Word for word, restate the lines from the start of the data below through the line containing "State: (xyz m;".

============================================================

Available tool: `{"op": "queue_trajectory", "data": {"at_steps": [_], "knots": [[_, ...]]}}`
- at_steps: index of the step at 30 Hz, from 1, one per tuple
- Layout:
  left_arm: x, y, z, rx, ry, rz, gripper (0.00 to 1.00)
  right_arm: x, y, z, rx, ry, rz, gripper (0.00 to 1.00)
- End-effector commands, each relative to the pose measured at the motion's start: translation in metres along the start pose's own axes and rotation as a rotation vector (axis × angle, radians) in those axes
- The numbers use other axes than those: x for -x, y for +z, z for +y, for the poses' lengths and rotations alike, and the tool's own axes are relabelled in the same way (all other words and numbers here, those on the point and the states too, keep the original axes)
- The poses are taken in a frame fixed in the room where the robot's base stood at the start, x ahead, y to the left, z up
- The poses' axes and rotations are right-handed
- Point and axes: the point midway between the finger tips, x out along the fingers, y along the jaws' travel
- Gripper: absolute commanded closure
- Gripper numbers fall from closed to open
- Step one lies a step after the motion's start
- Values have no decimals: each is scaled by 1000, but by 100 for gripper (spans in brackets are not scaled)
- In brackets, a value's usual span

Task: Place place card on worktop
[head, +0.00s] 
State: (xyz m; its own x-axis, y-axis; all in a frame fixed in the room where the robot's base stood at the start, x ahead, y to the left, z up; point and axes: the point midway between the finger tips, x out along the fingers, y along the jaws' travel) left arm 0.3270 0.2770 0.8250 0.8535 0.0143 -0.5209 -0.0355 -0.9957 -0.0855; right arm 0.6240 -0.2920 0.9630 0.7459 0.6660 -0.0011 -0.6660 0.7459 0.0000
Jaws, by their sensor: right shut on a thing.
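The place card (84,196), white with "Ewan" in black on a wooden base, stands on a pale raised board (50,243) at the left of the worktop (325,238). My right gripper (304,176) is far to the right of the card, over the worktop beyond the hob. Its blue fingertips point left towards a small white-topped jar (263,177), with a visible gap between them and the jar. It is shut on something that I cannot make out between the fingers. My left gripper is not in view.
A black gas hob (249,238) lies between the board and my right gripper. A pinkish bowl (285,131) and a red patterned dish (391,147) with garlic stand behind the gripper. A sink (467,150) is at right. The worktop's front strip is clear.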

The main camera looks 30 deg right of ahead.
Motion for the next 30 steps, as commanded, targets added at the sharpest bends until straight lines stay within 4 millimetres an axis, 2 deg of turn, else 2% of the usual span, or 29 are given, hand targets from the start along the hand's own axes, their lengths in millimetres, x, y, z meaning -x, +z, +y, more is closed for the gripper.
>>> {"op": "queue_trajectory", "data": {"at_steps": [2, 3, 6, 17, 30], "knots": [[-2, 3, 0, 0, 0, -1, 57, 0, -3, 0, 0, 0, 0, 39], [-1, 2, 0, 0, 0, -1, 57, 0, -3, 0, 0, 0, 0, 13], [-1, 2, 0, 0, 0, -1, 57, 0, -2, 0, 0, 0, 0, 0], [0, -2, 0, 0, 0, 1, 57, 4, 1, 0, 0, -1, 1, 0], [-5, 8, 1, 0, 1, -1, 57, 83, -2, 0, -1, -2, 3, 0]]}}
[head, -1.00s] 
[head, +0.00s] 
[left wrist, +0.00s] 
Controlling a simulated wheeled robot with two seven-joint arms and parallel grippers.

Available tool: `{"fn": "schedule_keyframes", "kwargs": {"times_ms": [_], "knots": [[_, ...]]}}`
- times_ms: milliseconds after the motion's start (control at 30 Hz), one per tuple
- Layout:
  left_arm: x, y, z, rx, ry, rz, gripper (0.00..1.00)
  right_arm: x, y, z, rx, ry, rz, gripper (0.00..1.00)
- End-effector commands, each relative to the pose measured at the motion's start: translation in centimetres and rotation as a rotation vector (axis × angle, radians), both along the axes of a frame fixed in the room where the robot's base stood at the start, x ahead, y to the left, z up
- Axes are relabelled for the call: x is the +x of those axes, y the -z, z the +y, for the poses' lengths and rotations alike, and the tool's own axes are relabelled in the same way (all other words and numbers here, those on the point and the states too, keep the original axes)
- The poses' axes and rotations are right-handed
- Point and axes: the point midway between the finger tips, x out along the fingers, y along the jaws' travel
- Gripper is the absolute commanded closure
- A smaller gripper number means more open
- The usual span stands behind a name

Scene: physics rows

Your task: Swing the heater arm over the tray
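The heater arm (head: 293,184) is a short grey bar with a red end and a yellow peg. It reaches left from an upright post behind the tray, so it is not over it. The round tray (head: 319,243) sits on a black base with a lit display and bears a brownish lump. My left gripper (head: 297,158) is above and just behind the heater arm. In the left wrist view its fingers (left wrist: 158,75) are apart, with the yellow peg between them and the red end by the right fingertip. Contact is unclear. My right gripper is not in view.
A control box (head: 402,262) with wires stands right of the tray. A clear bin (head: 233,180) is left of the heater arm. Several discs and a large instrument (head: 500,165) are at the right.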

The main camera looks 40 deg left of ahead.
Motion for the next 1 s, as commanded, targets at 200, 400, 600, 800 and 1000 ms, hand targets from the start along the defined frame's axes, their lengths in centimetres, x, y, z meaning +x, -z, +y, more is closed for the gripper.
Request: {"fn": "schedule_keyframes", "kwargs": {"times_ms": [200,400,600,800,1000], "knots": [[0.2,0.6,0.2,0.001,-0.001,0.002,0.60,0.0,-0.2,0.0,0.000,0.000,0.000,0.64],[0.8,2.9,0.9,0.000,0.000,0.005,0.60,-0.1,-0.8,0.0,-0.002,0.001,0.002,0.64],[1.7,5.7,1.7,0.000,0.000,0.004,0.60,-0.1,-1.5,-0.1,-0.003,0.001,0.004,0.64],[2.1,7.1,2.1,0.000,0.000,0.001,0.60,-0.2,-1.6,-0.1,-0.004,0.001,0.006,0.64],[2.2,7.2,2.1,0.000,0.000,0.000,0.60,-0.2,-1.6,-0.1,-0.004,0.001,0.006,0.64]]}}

============================================================

Complete answer:
Available tool: `{"op": "queue_trajectory", "data": {"at_steps": [_], "knots": [[_, ...]]}}`
- at_steps: index of the step at 30 Hz, from 1, one per tuple
- Layout:
  left_arm: x, y, z, rx, ry, rz, gripper (0.00 to 1.00)
  right_arm: x, y, z, rx, ry, rz, gripper (0.00 to 1.00)
- End-effector commands, each relative to the pose measured at the motion's start: translation in metres along the start pose's own axes and rotation as a rotation vector (axis × angle, radians) in those axes
- The numbers use other axes than those: x for -x, y for +z, z for +y, for the poses' lengths and rotations alike, and the tool's own axes are relabelled in the same way (all other words and numbers here, those on the point and the states too, keep the original axes)
- The poses are taken in a frame fixed in the room where the robot's base stood at the start, x ahead, y to the left, z up
- The poses' axes and rotations are right-handed
- Point and axes: the point midway between the finger tips, x out along the fingers, y along the jaws' travel
- Gripper: absolute commanded closure
- Gripper numbers fall from closed to open
- Step one lies a step after the motion's start
- Values have no decimals: each is scaled by 1000, but by 100 for gripper (spans in brackets are not scaled)
- In brackets, a value's usual span

Task: Place place card on worktop
[head, +0.00s] 
State: (xyz m; its own x-axis, y-axis; all in a frame fixed in the room where the robot's base stood at the start, x ahead, y to the left, z up; point and axes: the point midway between the finger tips, x out along the fingers, y along the jaws' travel) left arm 0.3270 0.2770 0.8250 0.8535 0.0143 -0.5209 -0.0355 -0.9957 -0.0855; right arm 0.6240 -0.2920 0.9630 0.7459 0.6660 -0.0011 -0.6660 0.7459 0.0000

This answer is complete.